Life messages: # 1: We need to allow our body to be broken and our blood shed for others as Jesus did: When we receive Jesus in Holy Communion we accept a great challenge. We accept the triumphs and the tragedies, the joys and the pains necessary to build up the Kingdom of God wherever we have been called to serve. That is why, at the end of the Mass, we are sent out to announce the Gospel of the Lord (Form 2), through the witness of our humble service and exemplary lives, radiating Jesus’ love, mercy, forgiveness and spirit of service all around us.
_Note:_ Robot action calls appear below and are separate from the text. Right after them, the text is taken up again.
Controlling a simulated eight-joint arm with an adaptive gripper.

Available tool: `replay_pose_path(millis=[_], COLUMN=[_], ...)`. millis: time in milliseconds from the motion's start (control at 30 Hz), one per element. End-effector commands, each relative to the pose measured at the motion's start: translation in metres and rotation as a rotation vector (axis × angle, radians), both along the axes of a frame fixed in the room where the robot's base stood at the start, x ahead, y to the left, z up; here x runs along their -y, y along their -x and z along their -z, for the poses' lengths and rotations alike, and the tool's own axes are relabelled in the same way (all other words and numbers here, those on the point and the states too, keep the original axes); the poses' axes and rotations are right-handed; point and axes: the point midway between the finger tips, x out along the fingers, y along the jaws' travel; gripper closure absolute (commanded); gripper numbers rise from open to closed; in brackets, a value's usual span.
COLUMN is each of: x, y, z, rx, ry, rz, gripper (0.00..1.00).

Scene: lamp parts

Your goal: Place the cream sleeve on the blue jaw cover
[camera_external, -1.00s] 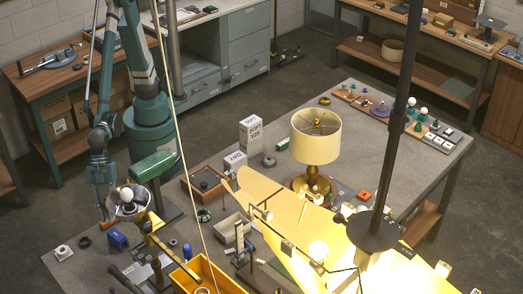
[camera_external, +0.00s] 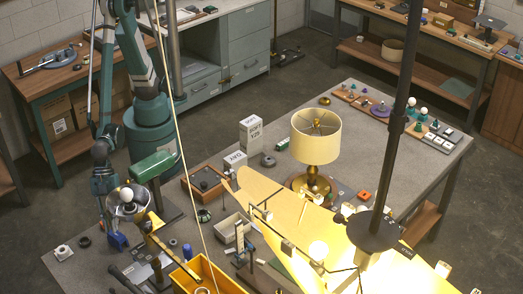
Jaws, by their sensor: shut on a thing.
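The blue jaw cover (camera_external: 118,243) is on the near left part of the grey bench, partly hidden by my gripper and the lamp-like bowl beside it. My gripper (camera_external: 110,229) points down at the jaw cover, close above or against its left side; I cannot tell whether they touch. It is shut on a small thing whose shape and colour I cannot make out. I cannot pick out the cream sleeve with certainty. A small whitish block with a round top (camera_external: 62,252) lies on the bench to the left, apart from the gripper.
A bowl with a white bulb (camera_external: 127,201) stands just right of my gripper, with a green cylinder (camera_external: 152,166) behind it. A dark ring (camera_external: 84,242) lies to the left. A yellow bin (camera_external: 203,275) and dark tools stand to the right and front.

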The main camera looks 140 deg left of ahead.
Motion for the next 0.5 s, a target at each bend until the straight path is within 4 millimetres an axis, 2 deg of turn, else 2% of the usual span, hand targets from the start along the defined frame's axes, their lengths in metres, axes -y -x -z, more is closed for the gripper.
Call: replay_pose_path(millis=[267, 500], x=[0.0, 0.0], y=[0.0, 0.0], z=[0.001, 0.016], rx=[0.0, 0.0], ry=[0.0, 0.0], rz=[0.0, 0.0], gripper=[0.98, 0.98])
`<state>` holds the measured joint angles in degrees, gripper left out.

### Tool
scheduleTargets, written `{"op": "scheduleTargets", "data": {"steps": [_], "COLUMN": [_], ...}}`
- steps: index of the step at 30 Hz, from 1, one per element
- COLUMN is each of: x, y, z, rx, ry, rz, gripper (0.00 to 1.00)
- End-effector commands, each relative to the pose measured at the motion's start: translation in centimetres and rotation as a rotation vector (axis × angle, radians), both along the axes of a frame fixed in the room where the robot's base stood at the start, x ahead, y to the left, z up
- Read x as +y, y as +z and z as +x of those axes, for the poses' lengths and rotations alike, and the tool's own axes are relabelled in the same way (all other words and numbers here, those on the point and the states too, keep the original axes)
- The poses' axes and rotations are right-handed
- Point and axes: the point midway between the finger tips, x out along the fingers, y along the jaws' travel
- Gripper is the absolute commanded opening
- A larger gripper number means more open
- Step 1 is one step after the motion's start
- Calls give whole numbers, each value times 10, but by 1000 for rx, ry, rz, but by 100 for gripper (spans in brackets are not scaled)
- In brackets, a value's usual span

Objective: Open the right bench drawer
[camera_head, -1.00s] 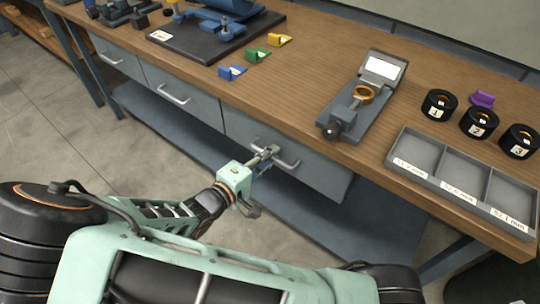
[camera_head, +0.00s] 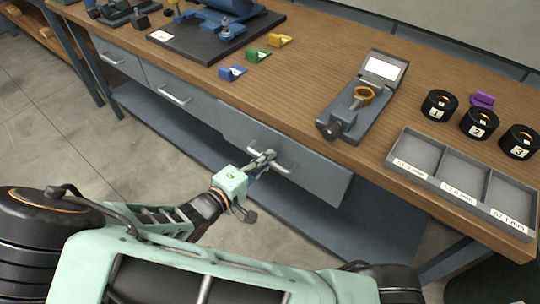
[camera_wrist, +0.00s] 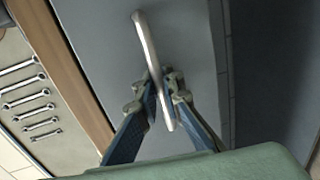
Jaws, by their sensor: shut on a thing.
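The right bench drawer (camera_head: 318,178) is a grey front under the wooden bench top, with a pale metal bar handle (camera_head: 287,166). My gripper (camera_head: 266,157) is shut on the left part of this handle in the head view. In the wrist view the handle (camera_wrist: 147,42) runs between my two blue-grey fingers (camera_wrist: 161,95), which close on it from both sides, in front of the grey drawer front (camera_wrist: 100,35). The inside of the drawer is hidden.
Two other shut drawers (camera_head: 195,103) lie to the left. On the bench top (camera_head: 310,75) are a measuring fixture (camera_head: 352,112), black numbered rings (camera_head: 479,122) and a grey labelled tray (camera_head: 432,150). A lower shelf (camera_head: 190,137) runs beneath. Several wrenches (camera_wrist: 28,95) show in the wrist view.

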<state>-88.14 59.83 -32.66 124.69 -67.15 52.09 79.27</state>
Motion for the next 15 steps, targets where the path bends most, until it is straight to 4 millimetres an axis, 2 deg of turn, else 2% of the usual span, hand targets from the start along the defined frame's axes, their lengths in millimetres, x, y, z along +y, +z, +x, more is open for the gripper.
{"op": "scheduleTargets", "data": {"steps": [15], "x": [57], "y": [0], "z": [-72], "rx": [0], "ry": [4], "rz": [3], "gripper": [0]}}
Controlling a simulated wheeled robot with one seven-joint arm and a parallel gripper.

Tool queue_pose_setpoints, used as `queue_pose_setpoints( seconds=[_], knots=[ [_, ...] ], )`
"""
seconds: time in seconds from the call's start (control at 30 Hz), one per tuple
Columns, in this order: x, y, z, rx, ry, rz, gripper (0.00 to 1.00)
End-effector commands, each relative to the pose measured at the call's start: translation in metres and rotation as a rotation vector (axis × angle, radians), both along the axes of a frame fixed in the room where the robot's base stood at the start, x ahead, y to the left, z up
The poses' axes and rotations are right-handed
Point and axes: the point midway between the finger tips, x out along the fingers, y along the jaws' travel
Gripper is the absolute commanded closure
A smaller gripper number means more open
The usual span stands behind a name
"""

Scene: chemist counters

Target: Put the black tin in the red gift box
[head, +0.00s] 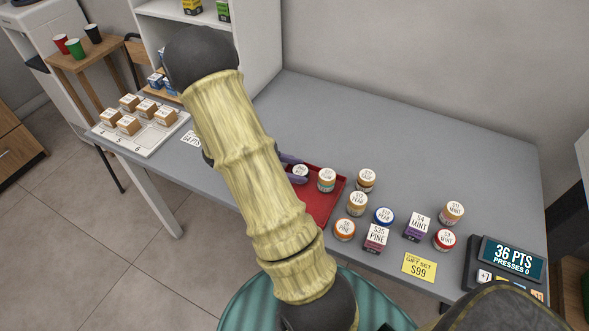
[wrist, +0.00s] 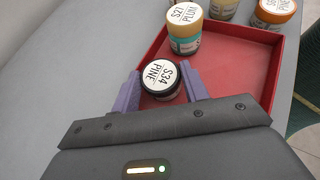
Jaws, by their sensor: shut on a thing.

As we walk away from the altar we may perhaps hear Jesus saying: "This is my Body, which will be given up for you" and "This is the Chalice of my Blood … which will be poured out for you and for many for the forgiveness of sins”. What a power we would be for our world around us if each one of us could say that and mean it! That is why, at the end of the Mass, we are sent out with, "Go in peace, glorifying the Lord by your life"(Form 3), through our lives.
#2: We need to keep the hunger and thirst for God alive in our hearts: Every human being is blessed with an insatiable longing for God. We want God as our Father to hold us gently in His arms, keeping us safe throughout the dangers we face. But often we use substitutes as an escape from that need: fast living, fast food, fast cars, needless luxuries, unrestricted sexual fulfillment. We demand the right to do whatever we want to do whenever we want. But unless we keep the hunger for God strong in our hearts, we will eventually realize the emptiness of our lives without God. (Fr. Anthony Kadavil).